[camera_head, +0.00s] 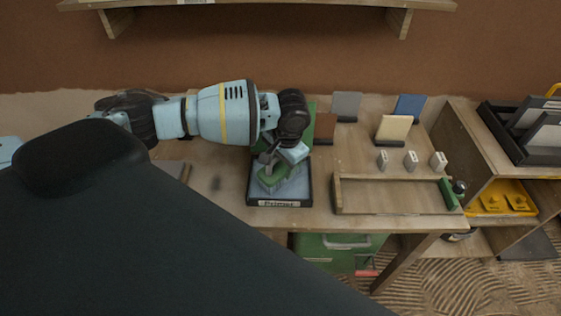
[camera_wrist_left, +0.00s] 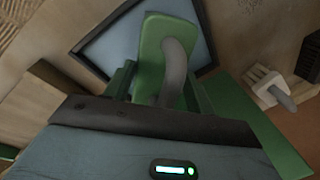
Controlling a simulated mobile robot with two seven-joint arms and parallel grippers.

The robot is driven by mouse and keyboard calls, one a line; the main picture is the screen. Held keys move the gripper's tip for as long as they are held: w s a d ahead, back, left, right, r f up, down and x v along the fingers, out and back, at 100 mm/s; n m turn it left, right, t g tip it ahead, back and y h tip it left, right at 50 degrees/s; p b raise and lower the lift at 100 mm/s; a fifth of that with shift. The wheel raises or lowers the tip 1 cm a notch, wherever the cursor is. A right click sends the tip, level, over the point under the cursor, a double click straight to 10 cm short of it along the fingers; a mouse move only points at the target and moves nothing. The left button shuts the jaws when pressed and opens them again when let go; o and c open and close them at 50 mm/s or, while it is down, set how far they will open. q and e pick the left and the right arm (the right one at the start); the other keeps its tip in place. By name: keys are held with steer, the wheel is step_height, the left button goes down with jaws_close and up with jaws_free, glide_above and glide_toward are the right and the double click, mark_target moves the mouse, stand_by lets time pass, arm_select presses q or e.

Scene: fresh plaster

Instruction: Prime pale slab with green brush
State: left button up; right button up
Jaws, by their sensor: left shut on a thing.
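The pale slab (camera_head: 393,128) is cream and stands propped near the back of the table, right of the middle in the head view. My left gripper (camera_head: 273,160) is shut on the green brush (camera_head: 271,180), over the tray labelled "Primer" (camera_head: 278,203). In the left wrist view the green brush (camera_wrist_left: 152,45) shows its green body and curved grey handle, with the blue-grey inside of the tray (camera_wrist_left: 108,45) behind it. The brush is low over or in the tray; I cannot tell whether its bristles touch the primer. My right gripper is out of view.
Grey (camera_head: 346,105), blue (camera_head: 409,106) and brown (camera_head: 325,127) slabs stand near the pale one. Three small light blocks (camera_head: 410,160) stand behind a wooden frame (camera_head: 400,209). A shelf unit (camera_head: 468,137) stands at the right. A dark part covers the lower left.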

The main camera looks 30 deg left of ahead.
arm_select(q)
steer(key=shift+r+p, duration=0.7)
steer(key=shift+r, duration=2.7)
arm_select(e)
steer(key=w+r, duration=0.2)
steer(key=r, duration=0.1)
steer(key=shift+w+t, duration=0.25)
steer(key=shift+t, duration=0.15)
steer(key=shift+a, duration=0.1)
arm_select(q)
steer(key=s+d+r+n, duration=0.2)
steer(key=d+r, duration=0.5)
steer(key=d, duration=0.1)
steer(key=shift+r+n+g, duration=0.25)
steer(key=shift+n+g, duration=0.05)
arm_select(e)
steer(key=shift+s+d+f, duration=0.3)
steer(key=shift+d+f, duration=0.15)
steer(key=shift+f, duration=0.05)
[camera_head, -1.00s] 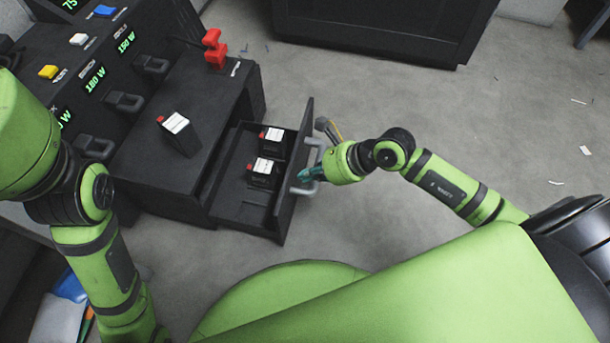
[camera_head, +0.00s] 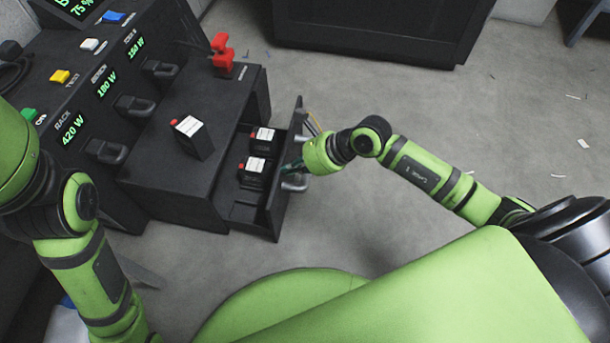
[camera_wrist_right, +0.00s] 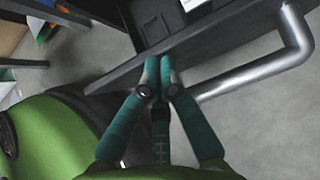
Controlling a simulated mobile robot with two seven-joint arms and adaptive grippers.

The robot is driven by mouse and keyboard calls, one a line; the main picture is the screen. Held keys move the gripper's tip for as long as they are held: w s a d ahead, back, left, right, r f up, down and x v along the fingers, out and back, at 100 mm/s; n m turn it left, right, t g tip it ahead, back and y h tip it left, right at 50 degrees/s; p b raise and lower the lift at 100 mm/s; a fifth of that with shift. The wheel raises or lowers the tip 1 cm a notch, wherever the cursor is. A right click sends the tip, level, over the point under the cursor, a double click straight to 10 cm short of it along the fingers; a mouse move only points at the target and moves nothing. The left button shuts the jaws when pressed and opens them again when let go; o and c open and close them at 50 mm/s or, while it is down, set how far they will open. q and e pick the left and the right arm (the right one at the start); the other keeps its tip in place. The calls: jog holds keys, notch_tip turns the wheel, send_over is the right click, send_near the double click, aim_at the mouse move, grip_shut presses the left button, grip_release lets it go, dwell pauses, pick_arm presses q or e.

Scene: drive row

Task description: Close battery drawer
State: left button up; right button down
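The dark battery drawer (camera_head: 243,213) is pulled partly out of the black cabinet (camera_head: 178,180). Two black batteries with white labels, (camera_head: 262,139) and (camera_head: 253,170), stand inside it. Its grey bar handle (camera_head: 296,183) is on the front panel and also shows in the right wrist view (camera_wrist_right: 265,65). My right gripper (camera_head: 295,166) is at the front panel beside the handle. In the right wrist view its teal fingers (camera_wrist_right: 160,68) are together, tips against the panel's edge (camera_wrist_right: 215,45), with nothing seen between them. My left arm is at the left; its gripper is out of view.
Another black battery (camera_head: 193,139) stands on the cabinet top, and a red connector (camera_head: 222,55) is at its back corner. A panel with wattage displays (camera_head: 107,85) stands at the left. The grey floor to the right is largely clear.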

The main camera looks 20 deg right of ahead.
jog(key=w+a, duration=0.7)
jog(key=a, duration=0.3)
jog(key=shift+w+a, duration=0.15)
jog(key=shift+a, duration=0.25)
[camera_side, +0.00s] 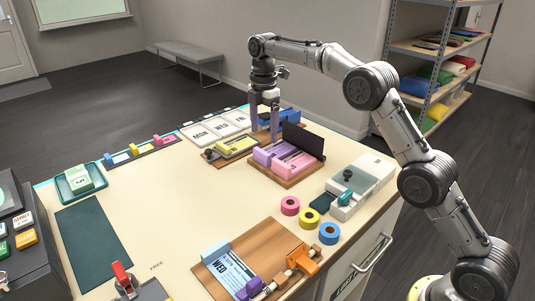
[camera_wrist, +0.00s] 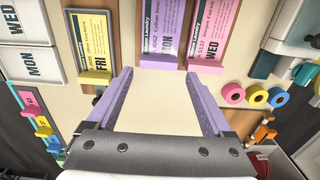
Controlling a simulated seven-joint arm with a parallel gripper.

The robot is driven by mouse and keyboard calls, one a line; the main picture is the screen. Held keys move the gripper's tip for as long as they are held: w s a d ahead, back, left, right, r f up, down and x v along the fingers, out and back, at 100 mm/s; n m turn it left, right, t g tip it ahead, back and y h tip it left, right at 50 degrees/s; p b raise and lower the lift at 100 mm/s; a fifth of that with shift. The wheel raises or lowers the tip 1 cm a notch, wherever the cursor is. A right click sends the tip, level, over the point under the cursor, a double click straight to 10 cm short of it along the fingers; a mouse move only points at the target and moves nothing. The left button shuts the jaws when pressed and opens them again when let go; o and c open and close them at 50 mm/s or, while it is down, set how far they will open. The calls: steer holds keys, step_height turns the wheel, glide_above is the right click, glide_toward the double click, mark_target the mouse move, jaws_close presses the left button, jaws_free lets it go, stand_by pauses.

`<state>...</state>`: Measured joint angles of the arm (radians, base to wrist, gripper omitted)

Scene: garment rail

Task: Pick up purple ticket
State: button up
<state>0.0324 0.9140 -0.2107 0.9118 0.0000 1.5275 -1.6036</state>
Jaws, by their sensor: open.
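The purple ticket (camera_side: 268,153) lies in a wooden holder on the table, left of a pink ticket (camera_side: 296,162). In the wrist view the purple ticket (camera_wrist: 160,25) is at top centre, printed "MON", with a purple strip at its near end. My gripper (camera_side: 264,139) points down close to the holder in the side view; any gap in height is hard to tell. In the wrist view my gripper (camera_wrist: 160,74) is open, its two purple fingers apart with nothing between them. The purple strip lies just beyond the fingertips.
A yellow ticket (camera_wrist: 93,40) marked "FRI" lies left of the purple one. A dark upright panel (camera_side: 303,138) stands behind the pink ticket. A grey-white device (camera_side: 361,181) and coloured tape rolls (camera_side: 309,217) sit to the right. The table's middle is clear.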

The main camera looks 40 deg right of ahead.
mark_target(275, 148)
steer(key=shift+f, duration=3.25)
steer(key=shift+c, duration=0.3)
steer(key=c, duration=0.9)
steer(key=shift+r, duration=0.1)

* * * *

## TO BE DONE
Identify the lines that contain the string "joint", and copy every one of them.

## FINAL RESULT
Controlling a simulated mobile robot with two seven-joint arms and parallel grippers.
Controlling a simulated mobile robot with two seven-joint arms and adaptive grippers.
Controlling a simulated seven-joint arm with a parallel gripper.
`<state>...</state>`: Measured joint angles of the arm (radians, base to wrist, gripper omitted)

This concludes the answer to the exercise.